◆ EXERCISE INSTRUCTIONS ◆
Count how many lines of the data include "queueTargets". The answer is that number and nothing else.

········

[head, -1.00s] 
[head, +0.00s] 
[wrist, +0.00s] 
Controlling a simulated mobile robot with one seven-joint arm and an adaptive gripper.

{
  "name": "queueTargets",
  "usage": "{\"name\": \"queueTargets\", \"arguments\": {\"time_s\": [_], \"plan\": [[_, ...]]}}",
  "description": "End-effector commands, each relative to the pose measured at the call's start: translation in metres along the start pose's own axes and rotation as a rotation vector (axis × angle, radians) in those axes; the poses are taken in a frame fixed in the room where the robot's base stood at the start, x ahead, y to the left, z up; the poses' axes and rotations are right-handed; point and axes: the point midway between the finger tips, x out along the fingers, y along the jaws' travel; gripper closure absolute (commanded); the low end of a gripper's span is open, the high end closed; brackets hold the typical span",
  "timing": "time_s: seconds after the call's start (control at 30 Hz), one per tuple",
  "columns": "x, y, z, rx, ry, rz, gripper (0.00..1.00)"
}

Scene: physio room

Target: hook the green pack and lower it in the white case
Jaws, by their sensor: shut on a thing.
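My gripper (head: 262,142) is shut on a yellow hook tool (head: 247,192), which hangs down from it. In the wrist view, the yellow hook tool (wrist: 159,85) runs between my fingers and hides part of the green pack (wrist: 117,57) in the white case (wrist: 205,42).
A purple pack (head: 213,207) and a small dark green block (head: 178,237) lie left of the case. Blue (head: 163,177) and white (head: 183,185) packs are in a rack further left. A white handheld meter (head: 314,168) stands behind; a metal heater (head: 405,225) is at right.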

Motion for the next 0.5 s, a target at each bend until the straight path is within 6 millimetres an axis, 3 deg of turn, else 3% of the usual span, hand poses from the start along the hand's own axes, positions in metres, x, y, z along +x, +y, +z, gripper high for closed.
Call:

········

◆ RESPONSE TO THIS TASK ◆
2